The United States on Tuesday barred Mohammed al Otaibi, the former Saudi consul general to Istanbul when Saudi journalist Jamal Khashoggi was murdered in the consulate in 2018, from entering the country, the U.S. State Department has announced.
"The murder of Jamal Khashoggi was a heinous, unacceptable crime," the department commented in a statement, adding that it continued to urge the Saudi government to conduct a "full, fair and transparent" trial to hold those responsible for the journalist's death to account.
Khashoggi was a U.S. resident and critic of Saudi Crown Prince M. bin Salman. His killing inside the Saudi consulate caused global outcry, tarnishing the crown prince's image.

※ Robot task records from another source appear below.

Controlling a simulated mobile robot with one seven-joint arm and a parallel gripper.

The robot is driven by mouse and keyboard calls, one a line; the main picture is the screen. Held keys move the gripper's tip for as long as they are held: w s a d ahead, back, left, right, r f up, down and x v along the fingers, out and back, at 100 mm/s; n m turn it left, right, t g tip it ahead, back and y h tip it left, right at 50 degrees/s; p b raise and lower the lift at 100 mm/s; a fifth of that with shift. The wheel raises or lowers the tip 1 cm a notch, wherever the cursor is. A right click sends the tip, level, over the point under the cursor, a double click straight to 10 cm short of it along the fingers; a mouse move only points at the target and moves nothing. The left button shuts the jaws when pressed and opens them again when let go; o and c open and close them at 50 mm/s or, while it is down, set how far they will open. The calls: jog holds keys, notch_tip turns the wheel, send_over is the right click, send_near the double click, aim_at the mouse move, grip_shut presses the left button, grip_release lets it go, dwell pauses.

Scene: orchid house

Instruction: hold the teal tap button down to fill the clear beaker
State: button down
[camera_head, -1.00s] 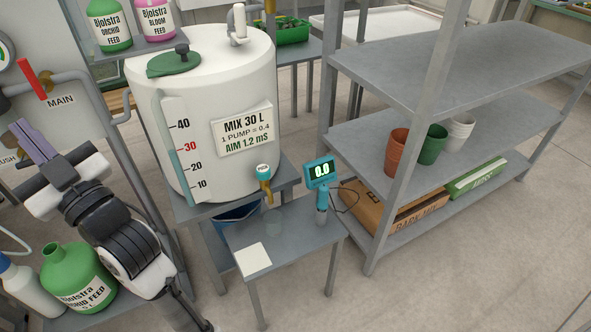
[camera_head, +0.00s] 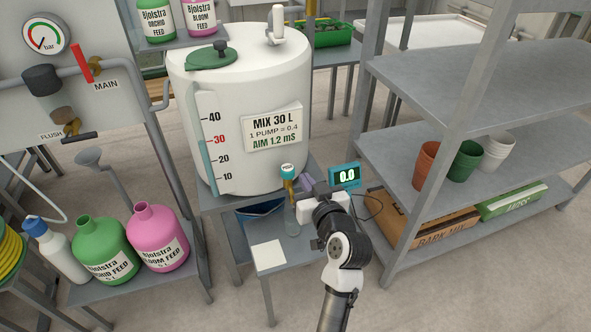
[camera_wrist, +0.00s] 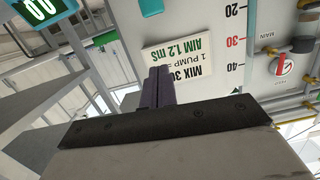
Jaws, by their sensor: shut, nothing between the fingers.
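The teal tap button (camera_head: 287,168) sits on top of the brass tap (camera_head: 290,186) at the front of the white tank. A teal shape at the top edge of the wrist view (camera_wrist: 151,7) looks like the same button. The clear beaker (camera_head: 292,226) stands on the small grey table below the tap, partly hidden by my arm; its fill cannot be made out. My gripper (camera_head: 303,182) is shut and empty, its purple fingers just right of the tap and slightly below the button. The fingers (camera_wrist: 157,88) appear apart from the button in the wrist view.
The white tank (camera_head: 240,90) stands behind the tap. A teal meter (camera_head: 345,176) reading 0.0 is close right of my gripper. A white card (camera_head: 268,256) lies on the table's front left. Grey shelves (camera_head: 480,90) stand to the right.

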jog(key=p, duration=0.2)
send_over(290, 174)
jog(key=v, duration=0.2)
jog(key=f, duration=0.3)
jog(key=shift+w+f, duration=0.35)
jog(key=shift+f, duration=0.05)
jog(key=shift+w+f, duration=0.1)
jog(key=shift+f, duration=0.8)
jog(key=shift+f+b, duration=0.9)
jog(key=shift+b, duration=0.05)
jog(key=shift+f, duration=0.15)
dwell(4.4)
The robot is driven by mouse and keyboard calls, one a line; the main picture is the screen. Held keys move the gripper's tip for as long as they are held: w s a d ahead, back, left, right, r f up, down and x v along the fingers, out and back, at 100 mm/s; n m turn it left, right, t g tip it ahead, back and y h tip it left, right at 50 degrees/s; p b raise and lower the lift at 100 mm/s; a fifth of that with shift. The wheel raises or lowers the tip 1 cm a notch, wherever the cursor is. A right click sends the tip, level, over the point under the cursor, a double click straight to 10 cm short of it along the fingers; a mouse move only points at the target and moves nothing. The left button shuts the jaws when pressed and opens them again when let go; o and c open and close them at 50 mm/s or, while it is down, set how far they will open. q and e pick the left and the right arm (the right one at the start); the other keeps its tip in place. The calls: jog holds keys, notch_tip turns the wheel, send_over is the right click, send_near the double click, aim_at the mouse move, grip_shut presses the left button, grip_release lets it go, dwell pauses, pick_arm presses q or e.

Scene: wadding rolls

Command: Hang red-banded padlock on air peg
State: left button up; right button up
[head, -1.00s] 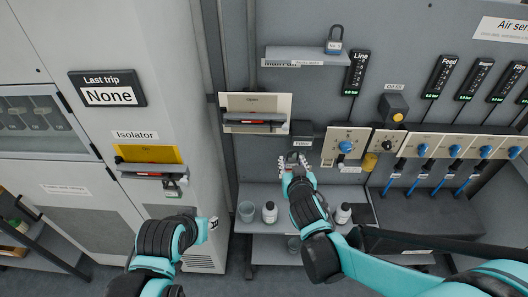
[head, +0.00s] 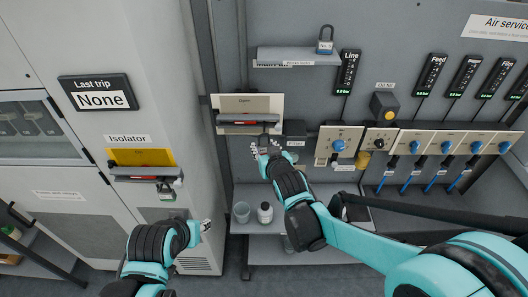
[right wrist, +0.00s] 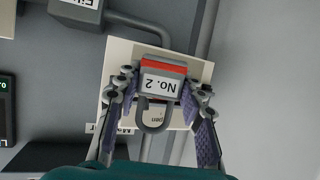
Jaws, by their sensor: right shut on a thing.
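The red-banded padlock (right wrist: 163,68), labelled "No. 2", is between the purple-padded fingers of my right gripper (right wrist: 161,95) in the right wrist view. Its curved shackle points to the bottom of that picture. In the head view my right gripper (head: 266,152) is just below the cream plate (head: 272,103) marked "Open", which carries a dark bar with a red mark (head: 238,122). The padlock is too small to make out clearly there. I cannot pick out the air peg for certain. My left gripper (head: 206,228) is low in front of the cabinet; its fingers are too small to read.
A blue padlock (head: 325,40) stands on the upper shelf (head: 290,56). Another padlock (head: 167,191) hangs below the yellow isolator plate (head: 140,157). Valve knobs line the right.

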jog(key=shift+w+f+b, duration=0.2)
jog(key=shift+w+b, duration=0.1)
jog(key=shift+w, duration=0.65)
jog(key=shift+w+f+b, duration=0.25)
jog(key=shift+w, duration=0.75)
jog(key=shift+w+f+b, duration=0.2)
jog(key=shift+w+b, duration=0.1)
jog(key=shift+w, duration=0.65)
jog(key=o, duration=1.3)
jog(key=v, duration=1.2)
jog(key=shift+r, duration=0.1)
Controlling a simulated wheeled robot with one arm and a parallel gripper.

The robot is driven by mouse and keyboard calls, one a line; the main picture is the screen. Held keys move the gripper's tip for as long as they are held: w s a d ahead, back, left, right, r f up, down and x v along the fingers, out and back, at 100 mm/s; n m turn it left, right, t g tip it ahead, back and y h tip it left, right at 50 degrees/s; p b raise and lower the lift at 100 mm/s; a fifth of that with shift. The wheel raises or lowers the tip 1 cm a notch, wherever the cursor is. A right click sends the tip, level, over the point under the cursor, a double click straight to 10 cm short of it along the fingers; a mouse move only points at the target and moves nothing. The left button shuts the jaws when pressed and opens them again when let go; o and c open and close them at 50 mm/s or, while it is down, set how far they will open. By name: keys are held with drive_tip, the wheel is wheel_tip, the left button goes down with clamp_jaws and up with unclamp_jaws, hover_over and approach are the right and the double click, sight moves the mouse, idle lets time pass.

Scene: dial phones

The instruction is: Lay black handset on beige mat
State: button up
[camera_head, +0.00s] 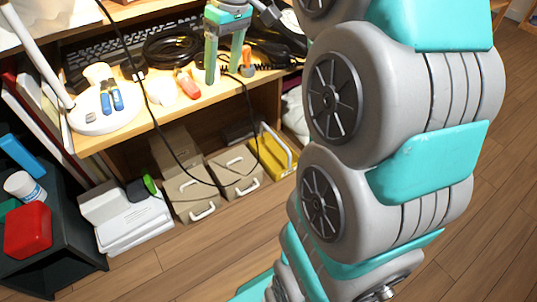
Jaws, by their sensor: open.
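My gripper (222,76) is open over the wooden desk, its two teal fingers pointing down with nothing visible between them. Black objects and cables (268,47) lie just right of the fingers. A black handset may be among them, but I cannot tell its outline. No beige mat can be made out apart from the pale wooden desktop (205,102). My arm hides the desk's right side.
A coiled black cable (172,48) and a keyboard (100,62) lie at the back. A white lamp base (92,122) holds blue-handled pliers (117,100). A red-and-white item (188,84) sits left of the gripper. A loose cable hangs over the front edge. Beige boxes (190,192) stand below.

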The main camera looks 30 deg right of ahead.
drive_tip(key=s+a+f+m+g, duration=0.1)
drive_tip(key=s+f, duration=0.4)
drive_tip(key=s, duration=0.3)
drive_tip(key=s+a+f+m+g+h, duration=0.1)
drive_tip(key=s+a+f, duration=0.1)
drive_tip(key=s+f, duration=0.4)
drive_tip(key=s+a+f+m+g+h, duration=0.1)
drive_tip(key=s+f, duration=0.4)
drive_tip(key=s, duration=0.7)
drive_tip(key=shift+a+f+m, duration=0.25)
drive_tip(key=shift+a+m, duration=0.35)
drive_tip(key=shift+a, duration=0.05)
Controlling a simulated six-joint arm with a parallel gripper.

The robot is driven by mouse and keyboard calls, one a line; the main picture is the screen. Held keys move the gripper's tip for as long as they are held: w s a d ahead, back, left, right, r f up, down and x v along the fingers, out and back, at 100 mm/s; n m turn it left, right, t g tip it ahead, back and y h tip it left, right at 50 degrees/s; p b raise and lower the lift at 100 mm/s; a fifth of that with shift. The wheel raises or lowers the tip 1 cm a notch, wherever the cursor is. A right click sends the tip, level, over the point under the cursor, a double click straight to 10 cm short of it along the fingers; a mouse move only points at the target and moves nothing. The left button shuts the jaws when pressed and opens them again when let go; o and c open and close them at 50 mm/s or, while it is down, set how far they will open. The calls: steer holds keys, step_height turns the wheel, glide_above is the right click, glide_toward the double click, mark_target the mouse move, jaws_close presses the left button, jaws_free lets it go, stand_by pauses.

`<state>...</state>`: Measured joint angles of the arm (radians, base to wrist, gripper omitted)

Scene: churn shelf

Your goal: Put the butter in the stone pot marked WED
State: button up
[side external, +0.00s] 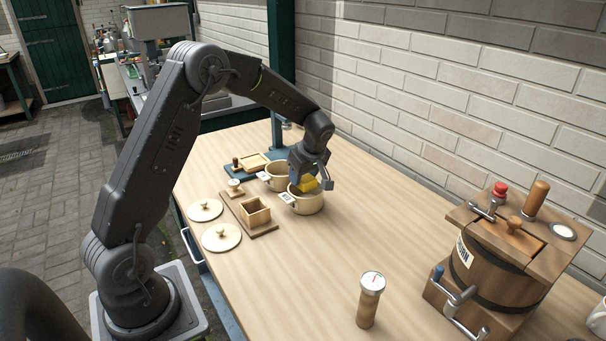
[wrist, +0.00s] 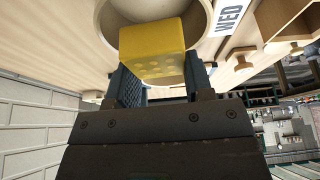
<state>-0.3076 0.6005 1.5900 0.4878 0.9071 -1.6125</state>
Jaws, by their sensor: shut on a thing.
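The butter is a yellow block (wrist: 153,50) held between the fingers of my gripper (wrist: 157,85) in the wrist view. In the side view my gripper (side external: 312,181) is shut on it at the mouth of the front cream stone pot (side external: 308,204). In the wrist view this pot (wrist: 205,20) has a tag reading WED (wrist: 229,17). The butter overlaps the pot's opening there. I cannot tell whether it touches the pot's bottom. The gripper hides part of the butter in the side view.
A second stone pot (side external: 274,178) stands just behind. Two round lids (side external: 221,237) and a wooden box mould (side external: 255,211) on a board lie to the left. A wooden churn (side external: 497,260) and a dial thermometer (side external: 370,300) stand at the front right. The table's middle is clear.

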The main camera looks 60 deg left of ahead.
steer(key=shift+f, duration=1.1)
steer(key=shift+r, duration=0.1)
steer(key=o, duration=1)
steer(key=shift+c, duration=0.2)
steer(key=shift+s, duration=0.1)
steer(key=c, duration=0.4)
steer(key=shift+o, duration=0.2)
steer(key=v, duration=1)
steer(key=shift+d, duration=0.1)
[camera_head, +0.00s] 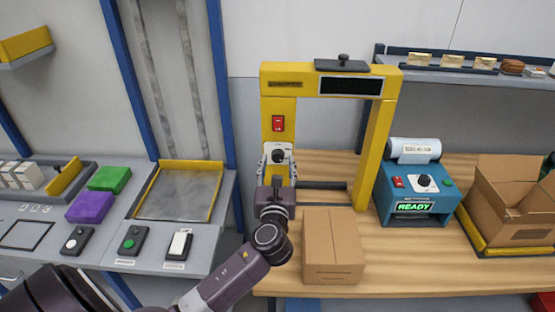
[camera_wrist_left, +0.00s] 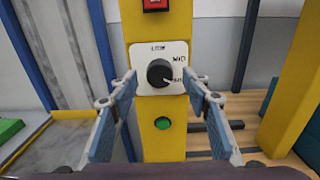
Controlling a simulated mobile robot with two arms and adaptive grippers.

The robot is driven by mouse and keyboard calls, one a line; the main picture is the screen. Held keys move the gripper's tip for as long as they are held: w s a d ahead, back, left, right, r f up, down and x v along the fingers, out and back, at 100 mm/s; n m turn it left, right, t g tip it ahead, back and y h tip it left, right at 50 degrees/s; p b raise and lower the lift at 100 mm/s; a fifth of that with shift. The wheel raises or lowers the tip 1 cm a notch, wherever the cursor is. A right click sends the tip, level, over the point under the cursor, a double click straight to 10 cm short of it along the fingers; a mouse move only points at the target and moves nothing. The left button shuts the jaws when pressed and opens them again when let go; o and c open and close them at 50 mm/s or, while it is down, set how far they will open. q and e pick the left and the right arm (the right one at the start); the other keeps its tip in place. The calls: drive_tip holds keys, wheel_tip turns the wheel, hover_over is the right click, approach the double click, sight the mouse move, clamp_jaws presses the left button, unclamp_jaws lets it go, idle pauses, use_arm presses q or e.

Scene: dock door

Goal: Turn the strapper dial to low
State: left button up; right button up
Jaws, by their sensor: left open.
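The strapper dial (camera_head: 278,156) is a round black knob on a white plate on the strapper's left yellow post. In the left wrist view the dial (camera_wrist_left: 160,73) has a white pointer mark aimed right and slightly down, at the lower-right label, which seems to read HI. LOW is printed above the knob and MID to its upper right. My left gripper (camera_head: 277,170) is open in front of the plate, with one blue-grey finger on each side of the dial. The fingers appear apart from the knob. My right gripper is not in view.
The yellow strapper frame (camera_head: 382,150) has a red switch (camera_head: 278,123) above the dial and a green button (camera_wrist_left: 163,124) below it. A closed carton (camera_head: 332,245) stands on the wooden bench right of my arm. A blue machine (camera_head: 418,192) reading READY is farther right.

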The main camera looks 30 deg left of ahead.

The CIA and a number of Western governments have said they believe Prince Bin Salman ordered the killing, a claim Saudi officials deny. Eleven Saudi suspects have been put on trial over the journalist's death in secretive proceedings ongoing in Riyadh.
President Donald Trump has expressed doubts over the CIA's assessment and has argued that Washington must not risk its alliance with Riyadh, the cornerstone of U.S. security policy in the Gulf and regarded as a regional counterweight to Iran.
Otaibi has previously been subject to a U.S. asset freeze over his alleged role in Khashoggi's murder.